The following year Eddie and Hank split up, and Cochran began writing songs with Jerry Capeheart, whom he'd met while buying guitar strings at a local music shop. While the two were recording background music for a low-budget film, the producer, Boris Petroff, enlisted him to sing his song "Twenty Flight Rock" in another movie he was making: The Girl Can't Help It, with Jayne Mansfield. Liberty Records signed him soon after.

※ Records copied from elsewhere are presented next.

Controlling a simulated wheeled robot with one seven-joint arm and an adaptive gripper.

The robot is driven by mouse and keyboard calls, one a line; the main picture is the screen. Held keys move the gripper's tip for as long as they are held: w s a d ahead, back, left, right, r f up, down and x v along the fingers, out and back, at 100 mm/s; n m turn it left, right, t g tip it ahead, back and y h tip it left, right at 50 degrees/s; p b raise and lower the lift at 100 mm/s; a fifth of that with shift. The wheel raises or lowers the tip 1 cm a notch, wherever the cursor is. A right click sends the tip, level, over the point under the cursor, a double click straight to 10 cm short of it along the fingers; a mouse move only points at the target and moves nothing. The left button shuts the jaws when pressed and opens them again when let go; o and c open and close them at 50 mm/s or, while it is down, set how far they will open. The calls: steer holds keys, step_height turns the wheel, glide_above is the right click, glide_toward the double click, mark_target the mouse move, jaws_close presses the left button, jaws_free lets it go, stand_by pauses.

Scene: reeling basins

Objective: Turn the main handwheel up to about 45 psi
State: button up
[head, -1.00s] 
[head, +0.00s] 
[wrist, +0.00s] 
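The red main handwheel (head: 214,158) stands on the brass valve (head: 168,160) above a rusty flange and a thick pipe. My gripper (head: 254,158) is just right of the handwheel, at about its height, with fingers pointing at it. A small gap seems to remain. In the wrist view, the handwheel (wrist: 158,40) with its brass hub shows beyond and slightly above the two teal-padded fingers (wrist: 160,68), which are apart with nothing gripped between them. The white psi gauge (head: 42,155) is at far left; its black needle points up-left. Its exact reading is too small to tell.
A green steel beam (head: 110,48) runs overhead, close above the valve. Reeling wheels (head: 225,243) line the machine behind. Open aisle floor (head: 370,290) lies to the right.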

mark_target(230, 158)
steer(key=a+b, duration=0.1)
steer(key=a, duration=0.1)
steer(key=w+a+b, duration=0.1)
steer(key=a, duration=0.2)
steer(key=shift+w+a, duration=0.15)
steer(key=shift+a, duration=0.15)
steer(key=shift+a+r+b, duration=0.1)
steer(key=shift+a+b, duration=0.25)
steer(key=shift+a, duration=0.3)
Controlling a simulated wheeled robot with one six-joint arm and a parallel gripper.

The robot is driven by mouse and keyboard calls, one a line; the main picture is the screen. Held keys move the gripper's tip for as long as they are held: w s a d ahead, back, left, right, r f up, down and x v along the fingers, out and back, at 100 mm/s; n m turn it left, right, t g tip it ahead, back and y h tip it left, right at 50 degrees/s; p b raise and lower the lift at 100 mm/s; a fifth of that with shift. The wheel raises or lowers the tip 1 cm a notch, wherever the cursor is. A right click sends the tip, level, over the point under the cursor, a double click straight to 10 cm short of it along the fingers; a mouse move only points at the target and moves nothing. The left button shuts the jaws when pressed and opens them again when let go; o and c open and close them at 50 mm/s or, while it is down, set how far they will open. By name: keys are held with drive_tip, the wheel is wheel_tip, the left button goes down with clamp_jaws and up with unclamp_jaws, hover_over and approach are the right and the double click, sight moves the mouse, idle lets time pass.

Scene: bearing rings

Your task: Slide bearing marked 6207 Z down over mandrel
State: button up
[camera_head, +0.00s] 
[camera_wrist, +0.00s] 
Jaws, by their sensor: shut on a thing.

His first hit was 1957's "Sittin' in the Balcony" (#18). A year later Cochran and Capehart's good-humored anthem of teen boredom, "Summertime Blues," made the Top 10. It has since revisited the charts in versions by the Who and Blue Cheer. Two more hits, "C'mon Everybody" (#35, 1958) and "Somethin' Else" (#58, 1959), established him as a star, especially in En¬gland.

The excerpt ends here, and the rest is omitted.